After working for years as a struggling actor on screen and television, Hackman’s big break on Broadway came in 1964’s Any Wednesday, which later led to his star-making turn in the 1967 film Bonnie and Clyde.
Although he didn’t have the typical movie star good looks, he was an adept character actor who could inhabit a wide range of roles. He played a big-budget villain in Superman, an inspirational small-town basketball coach in Hoosiers, and an eccentric patriarch in The Royal Tenenbaums.
Arakawa was a classical pianist from Hawaii. She and Hackman began dating in the mid-1980s after meeting at a gym in California, where Arakawa was working part-time while pursuing her music career, according to People magazine. Hackman had been married to his first wife, Faye Maltese, from 1956 to 1986, though he later clarified he didn’t leave her for Arakawa.

By 1990, Hackman and Arakawa were sharing a home in Santa Fe, and the following year, they married. Arakawa became a stepmother to Hackman’s three children with Maltese.

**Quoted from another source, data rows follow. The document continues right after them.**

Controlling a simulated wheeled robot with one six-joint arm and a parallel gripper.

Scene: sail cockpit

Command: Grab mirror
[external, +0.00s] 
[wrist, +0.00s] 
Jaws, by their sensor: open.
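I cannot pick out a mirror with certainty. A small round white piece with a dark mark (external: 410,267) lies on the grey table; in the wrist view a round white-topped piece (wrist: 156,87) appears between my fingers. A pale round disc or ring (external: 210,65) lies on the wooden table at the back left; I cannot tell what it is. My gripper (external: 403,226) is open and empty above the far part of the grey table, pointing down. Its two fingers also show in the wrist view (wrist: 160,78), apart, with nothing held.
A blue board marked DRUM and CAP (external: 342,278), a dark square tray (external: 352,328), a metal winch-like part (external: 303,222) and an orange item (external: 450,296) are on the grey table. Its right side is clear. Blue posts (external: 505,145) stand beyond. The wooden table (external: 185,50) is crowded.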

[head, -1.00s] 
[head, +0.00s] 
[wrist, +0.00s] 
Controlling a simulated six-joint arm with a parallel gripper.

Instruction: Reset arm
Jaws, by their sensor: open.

According to Hackman’s author bio at Simon and Schuster, the couple had two German shepherds.
Hackman retired from acting in the early 2000s because he suffered from heart problems, he told Reuters, and later pivoted to writing.
Arakawa helped him hone his style through “unwavering, specific read-throughs,” he told the podcast Writer’s Bone in 2014. The couple was extremely private and appreciated that they could live their lives free from gossip and intrusion in Santa Fe, according to People.